Senator Minority Leader Chuck Schumer (D-NY) on Thursday expressed regret that he “used the words I used yesterday” in warning Supreme Court Justices Kavanaugh and Gorsuch of the public backlash their reproductive rights rulings will produce. While Majority Leader Mitch McConnell (R-KY) proclaimed, “There is nothing to call this except a threat,” more than a dozen GOP Senators called for the chamber to censure Senator Schumer. Predictably, McConnell’s right-hand man, GOP Majority Whip John Cornyn (R-TX) expressed his outrage:
“The last thing we need is one of the most powerful men in the country to make a threat against Supreme Court justices. It doesn't matter whether you're a fourth grader on the playground or a United States senator, our lesson should be that violence is never the answer and that words matter.”
That Cornyn’s response was so predictable made it all the more disgusting. After all, it was the same Senator John Cornyn who in 2005 warned that “unaccountable” judges “making political decisions” leads to a boiling point “where some people engage in, engage in violence.” And in 2016, a still unrepentant John Cornyn promised any nominee President Obama selected to replace the late Antonin Scalia “will bear some resemblance to a piñata” when the Republican majority was through with them.
Long before his tough talk about the beat-down any Democratic pick to the Supreme Court would suffer at the hands of Senate Republicans, John Cornyn was an outspoken foe of the judicial filibuster and so-called “activist” judges. Of course, back then the President of the United States was Republican George W. Bush.
And in 2005, one of the pet causes of Bush and his Republican allies was federal intervention in the case of Terri Schiavo.
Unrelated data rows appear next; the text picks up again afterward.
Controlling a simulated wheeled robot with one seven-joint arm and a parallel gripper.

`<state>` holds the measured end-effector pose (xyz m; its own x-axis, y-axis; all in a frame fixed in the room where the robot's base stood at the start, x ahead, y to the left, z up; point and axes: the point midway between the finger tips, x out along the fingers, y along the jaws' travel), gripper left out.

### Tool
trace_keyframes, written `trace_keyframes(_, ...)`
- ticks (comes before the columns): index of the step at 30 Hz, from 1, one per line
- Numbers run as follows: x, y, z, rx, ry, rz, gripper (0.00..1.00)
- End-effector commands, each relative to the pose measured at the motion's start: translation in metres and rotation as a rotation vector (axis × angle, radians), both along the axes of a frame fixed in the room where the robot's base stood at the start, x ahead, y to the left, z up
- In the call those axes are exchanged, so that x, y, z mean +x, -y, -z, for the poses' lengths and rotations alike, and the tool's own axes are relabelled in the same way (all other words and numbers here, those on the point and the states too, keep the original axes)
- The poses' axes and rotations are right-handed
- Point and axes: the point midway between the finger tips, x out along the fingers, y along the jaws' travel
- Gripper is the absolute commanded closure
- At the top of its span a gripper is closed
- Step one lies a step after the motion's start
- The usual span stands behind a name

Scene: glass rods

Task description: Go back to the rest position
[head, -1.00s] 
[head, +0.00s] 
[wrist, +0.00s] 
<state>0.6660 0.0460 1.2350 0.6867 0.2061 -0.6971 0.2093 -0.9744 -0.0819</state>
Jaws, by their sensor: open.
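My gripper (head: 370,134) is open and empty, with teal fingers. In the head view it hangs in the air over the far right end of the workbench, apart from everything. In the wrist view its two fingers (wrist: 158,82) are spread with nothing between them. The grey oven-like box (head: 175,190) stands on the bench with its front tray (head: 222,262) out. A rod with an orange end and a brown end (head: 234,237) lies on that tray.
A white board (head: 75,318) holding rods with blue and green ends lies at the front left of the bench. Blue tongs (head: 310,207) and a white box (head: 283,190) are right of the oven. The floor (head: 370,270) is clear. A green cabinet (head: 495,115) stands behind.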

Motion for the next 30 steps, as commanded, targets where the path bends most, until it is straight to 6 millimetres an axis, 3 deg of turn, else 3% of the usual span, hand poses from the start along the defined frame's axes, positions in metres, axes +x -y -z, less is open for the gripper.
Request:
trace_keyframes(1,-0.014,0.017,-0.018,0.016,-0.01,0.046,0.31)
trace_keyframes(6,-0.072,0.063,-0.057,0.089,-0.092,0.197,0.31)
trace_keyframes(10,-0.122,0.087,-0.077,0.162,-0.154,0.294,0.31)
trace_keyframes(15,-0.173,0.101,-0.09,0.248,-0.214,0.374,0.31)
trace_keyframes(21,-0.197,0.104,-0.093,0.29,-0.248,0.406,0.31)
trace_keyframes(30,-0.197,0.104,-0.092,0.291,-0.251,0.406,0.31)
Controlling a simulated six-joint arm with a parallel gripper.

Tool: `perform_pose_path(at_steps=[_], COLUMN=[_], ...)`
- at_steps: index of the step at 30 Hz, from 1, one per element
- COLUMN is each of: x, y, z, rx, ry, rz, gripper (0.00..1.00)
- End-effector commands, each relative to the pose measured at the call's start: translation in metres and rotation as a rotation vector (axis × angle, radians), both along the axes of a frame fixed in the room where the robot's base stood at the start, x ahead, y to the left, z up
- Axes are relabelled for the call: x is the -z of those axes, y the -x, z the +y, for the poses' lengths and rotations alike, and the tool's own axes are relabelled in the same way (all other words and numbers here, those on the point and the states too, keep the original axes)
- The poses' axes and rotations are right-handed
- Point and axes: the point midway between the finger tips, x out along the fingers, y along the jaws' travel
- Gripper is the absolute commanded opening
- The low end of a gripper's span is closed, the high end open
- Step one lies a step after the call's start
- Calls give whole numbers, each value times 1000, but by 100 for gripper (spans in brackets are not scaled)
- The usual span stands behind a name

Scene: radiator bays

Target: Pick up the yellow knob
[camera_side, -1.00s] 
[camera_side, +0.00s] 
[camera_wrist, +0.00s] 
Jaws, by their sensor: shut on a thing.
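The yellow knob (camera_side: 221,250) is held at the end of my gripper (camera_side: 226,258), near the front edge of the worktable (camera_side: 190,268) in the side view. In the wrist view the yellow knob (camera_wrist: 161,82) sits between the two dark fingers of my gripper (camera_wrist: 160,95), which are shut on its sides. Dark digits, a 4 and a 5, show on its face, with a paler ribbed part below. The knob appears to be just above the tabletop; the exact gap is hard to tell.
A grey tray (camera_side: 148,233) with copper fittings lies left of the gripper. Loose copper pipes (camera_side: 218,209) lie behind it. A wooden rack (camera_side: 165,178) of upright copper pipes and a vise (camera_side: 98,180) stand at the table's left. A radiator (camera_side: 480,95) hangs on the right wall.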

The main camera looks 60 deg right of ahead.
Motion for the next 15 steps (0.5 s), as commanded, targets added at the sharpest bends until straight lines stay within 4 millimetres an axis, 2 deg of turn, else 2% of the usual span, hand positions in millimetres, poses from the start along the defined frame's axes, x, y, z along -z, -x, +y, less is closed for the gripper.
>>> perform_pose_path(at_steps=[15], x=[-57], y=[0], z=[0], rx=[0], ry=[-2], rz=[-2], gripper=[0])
As you may recall, with his wife Terri in a “persistent vegetative state,” Michael Schiavo wanted to honor her wishes and have her disconnected from life support. But when her parents disagreed, the GOP’s best and brightest supported them in court. They lost in each and every court, including in the Supreme Court, which invalidated a bill passed by Congress and signed by President Bush forbidding Schiavo’s doctors from ending life support treatment. After their final defeat on March 31, 2005, then-House Majority Leader Tom Delay (who had previously sought successfully to have his own comatose father disconnected from life support) ominously warned “unaccountable, arrogant, out-of-control judiciary that thumbed their nose at Congress and the president.”
“This loss happened because our legal system did not protect the people who need protection most, and that will change. The time will come for the men responsible for this to answer for their behavior.” [Emphasis mine.]